Dicen que el hereje no es el que arde en la hoguera, sino el que la enciende. Vivimos un tiempo que ha desconectado de la razón. Demasiada gente con gran capacidad de influencia milita en la insolencia. Vivimos políticamente en la premura. Mucha prisa para insultar el primero. Mucha prisa por decirla más gorda que el otro (la grosería). Correr para llegar primero a la ofensa y la humillación del adversario. Así es hoy la política. Correr cual pollo descabezado hacia la impostura permanente.

El panorama social, económico, territorial y político requiere más serenidad, pausa y rigor que nunca. No necesitamos los golpes del picapedrero, sino el pulso del cirujano. En las últimas fechas hemos visto cómo no se pueden decir más insultos en un minuto. Lamentablemente, la política y el discurso público hace tiempo que dejaron de ser ejemplarizantes.

Desafortunadamente, un vocablo viene asomando con hiriente intencionalidad. Una palabra pronunciada con ánimo incendiario: la palabra traidor. Han vuelto aquellos que se creen ungidos para otorgar y retirar el certificado de buenos y malos españoles. Aquellos que se enrollan en la bandera para ocultar todas sus vergüenzas. Acusar de traición a quien piensa distinto no es nuevo. Ese es el problema. El problema es que no hemos aprendido gran cosa del pasado y de otras tragedias presentes en el mundo.

Adolfo Suárez fue calificado de traidor por aquellos que, como ahora, se sentían portadores de las esencias patrias. Quizá resulte interesante detenernos a pensar si la historia ha podido avanzar realmente porque personas como Suárez o Carrillo fueron acusados de traidores. Cómo disfrutan en una guerra los asesinos de los dos bandos, decía Benedetti.

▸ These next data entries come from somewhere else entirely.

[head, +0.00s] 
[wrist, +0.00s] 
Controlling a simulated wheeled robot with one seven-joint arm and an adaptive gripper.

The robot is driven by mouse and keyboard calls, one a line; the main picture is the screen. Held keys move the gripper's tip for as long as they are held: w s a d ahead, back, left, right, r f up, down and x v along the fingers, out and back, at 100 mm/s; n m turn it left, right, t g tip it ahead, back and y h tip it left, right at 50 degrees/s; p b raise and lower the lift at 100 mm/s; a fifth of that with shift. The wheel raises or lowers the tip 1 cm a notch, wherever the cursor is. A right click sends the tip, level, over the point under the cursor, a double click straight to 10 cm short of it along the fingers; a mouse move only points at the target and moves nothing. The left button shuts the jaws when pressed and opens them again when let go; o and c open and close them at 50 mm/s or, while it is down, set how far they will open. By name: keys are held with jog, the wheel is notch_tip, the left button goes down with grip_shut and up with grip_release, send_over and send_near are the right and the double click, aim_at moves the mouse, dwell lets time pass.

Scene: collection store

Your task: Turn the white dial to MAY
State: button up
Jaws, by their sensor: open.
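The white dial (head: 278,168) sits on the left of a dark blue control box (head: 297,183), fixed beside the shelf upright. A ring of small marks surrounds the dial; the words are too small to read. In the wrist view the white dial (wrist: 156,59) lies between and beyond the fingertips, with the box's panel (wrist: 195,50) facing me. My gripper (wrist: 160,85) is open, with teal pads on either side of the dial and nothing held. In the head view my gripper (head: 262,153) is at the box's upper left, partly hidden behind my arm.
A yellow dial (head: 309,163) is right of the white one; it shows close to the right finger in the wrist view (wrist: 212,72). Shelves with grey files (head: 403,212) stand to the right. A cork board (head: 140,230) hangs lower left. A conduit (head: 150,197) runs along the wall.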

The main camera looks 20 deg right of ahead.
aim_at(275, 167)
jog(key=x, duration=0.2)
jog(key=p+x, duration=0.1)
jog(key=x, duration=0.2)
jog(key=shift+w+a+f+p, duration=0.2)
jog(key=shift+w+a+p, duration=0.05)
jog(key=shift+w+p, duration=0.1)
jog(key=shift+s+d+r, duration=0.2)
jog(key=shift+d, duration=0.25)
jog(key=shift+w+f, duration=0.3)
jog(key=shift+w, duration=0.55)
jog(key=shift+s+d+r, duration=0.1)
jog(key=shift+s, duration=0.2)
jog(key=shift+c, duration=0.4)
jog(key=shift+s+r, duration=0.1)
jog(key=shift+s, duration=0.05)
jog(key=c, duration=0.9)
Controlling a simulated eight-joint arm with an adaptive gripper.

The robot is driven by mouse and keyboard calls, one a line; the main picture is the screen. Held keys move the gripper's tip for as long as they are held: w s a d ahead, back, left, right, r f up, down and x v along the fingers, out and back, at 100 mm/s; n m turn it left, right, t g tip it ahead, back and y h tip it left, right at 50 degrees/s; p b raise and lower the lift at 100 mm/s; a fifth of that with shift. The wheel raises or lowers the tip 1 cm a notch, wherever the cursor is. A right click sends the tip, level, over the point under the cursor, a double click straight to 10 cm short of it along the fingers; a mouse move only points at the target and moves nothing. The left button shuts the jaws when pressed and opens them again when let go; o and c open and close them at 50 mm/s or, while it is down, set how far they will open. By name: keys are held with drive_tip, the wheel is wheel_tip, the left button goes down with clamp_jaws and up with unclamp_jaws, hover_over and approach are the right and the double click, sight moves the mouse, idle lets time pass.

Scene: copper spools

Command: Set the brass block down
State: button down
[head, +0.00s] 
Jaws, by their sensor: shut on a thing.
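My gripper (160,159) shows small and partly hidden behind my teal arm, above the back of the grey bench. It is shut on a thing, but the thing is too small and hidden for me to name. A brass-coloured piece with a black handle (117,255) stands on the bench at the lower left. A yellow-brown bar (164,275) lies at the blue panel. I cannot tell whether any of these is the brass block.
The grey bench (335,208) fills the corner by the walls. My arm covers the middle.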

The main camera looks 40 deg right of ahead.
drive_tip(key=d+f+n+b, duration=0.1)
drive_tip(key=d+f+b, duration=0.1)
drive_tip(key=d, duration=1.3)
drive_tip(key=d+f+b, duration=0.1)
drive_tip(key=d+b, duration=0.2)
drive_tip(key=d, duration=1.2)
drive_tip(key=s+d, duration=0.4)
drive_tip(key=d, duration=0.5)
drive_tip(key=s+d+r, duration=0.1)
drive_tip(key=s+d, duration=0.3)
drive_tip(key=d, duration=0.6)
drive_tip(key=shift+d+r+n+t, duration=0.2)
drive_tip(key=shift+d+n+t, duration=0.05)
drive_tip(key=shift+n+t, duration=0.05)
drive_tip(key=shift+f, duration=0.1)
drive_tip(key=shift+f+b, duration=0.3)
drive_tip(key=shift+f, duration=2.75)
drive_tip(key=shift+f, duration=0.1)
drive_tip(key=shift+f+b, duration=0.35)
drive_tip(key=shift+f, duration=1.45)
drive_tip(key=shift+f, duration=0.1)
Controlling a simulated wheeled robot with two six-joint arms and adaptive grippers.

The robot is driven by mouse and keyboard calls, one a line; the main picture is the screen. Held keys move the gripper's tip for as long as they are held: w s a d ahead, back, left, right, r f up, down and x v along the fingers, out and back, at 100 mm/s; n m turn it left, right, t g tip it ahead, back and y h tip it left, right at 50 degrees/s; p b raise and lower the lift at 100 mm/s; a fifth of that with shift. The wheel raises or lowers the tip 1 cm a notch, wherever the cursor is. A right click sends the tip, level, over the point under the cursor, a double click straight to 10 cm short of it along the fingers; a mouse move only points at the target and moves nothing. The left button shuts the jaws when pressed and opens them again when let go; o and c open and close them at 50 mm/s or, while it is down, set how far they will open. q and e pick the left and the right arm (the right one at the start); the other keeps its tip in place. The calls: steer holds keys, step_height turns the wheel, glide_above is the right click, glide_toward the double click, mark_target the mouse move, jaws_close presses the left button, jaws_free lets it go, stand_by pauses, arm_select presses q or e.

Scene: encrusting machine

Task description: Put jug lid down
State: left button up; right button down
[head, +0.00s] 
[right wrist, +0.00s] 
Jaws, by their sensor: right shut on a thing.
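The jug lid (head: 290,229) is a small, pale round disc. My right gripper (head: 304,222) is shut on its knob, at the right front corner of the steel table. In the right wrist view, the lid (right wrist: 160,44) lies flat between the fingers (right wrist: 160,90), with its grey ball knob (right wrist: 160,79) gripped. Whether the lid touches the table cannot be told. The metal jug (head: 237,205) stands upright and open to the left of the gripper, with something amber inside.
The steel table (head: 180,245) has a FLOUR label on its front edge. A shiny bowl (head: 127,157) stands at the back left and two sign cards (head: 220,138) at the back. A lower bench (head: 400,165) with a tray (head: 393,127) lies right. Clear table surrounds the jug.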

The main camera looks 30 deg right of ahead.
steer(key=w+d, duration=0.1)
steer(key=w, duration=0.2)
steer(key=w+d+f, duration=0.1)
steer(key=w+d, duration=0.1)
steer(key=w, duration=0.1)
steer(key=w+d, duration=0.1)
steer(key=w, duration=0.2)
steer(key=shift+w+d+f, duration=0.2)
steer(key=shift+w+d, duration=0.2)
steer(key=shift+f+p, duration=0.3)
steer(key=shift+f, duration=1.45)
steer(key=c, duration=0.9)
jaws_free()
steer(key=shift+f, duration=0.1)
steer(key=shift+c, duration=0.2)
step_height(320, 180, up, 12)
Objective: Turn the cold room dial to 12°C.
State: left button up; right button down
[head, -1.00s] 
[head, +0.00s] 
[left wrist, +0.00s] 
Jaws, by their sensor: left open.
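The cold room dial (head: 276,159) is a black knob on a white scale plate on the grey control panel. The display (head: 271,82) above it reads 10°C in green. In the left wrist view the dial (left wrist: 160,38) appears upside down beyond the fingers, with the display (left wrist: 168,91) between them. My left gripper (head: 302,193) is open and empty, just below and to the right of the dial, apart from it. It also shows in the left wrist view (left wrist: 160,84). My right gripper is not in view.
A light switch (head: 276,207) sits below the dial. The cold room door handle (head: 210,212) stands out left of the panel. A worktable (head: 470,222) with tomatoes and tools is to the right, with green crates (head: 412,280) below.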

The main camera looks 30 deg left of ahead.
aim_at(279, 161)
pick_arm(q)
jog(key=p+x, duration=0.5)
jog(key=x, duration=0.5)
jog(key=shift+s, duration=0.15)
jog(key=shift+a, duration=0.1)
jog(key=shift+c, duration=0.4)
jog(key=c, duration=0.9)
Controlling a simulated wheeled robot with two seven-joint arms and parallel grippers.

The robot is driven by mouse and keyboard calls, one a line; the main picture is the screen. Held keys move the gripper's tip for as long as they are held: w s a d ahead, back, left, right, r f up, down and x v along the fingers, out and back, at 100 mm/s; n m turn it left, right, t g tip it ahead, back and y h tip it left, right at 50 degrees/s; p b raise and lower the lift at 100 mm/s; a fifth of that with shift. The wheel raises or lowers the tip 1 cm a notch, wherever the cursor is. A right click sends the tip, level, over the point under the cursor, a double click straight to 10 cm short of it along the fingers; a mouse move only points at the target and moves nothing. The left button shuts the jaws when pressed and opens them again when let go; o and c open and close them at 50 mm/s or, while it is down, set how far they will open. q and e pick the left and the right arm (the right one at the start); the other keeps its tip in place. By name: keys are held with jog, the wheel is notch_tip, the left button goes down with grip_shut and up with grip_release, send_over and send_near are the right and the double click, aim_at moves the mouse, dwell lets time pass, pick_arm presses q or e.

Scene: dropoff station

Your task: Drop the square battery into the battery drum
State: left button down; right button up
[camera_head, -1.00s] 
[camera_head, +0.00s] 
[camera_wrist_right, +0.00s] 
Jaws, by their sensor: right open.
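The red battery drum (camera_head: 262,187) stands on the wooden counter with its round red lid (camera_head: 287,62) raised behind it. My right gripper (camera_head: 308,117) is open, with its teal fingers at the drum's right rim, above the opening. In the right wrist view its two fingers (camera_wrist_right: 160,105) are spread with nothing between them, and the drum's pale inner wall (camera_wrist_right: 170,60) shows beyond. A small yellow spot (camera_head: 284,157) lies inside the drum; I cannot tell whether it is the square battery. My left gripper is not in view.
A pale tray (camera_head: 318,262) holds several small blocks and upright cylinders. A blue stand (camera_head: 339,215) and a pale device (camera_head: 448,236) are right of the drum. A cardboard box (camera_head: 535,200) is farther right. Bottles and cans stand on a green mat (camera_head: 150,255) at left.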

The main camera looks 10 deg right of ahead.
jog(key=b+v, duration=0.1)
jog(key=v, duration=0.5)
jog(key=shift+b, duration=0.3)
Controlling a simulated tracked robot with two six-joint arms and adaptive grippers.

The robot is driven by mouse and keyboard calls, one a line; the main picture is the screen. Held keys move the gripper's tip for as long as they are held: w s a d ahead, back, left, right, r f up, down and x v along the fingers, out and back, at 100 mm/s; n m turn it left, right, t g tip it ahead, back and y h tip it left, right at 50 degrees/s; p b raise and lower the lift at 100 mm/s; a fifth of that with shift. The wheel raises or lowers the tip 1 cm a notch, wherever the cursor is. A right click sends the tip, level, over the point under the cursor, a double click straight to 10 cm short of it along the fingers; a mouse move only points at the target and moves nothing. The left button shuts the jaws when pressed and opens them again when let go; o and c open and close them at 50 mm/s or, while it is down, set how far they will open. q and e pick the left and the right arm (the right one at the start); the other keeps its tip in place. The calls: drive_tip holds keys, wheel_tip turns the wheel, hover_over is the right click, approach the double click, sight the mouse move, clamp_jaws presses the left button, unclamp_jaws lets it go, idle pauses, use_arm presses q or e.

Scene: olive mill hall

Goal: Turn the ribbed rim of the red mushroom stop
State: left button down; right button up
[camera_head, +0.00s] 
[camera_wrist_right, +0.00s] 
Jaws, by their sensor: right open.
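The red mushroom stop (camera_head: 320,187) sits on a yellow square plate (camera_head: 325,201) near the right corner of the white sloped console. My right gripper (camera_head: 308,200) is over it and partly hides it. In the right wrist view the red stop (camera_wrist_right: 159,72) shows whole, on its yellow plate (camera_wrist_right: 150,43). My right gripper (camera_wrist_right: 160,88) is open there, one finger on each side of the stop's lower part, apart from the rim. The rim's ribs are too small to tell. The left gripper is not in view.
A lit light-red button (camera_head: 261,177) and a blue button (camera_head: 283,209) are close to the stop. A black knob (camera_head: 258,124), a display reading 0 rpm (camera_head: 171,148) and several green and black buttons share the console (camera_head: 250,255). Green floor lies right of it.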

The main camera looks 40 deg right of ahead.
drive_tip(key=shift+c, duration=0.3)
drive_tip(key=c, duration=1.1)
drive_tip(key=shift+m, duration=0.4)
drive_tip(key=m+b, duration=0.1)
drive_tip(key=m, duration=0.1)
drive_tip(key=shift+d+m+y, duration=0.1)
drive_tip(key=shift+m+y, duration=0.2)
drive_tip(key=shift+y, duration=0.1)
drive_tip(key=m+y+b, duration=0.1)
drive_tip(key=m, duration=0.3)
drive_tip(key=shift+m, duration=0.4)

Cada vez que un líder de nuestra democracia, entradas ya casi dos décadas en el siglo XXI, señala a otros demócratas como traidores, la convivencia retrocede décadas. Puede que los parlamentos y otros escenarios públicos hayan perdido su carga didáctica. Puede que la credibilidad del discurso partidista se encuentre en caída libre. Pero, bajo ningún concepto, podemos asimilar un registro verbal que, invariablemente, ha marcado el inicio de las tragedias nacionales. Que la extrema derecha se rearme no es el objeto de esta reflexión. Que lo haga esbozando y forzando un mundo enfrentado de patriotas y traidores debería hacernos reflexionar.

Acudir constantemente al argumento de que, excepto ellos, el resto son cuasiterroristas no debería quedar impune. Wittgenstein decía que el límite de nuestro leguaje definía el límite de nuestro mundo. Siguiendo esa lógica, con las palabras alcanzamos los confines de nuestra propuesta de sociedad. Algunos, deudores de un léxico de felonías, traiciones y Apocalipsis, sugieren un país de desencuentros perpetuos. Invertir en algunas palabras no es márketing ni propaganda. Es un boceto del drama. No podemos resignarnos a ser como país ese grabado de Goya en el que dos paisanos encarados y atrapados en el fango hasta la cintura se destrozan con los brazos, el torso y la rabia disponible. ¿Por qué no una patria de derechos, una matria de libertades donde los símbolos nunca sirvan para enfrentar a las personas?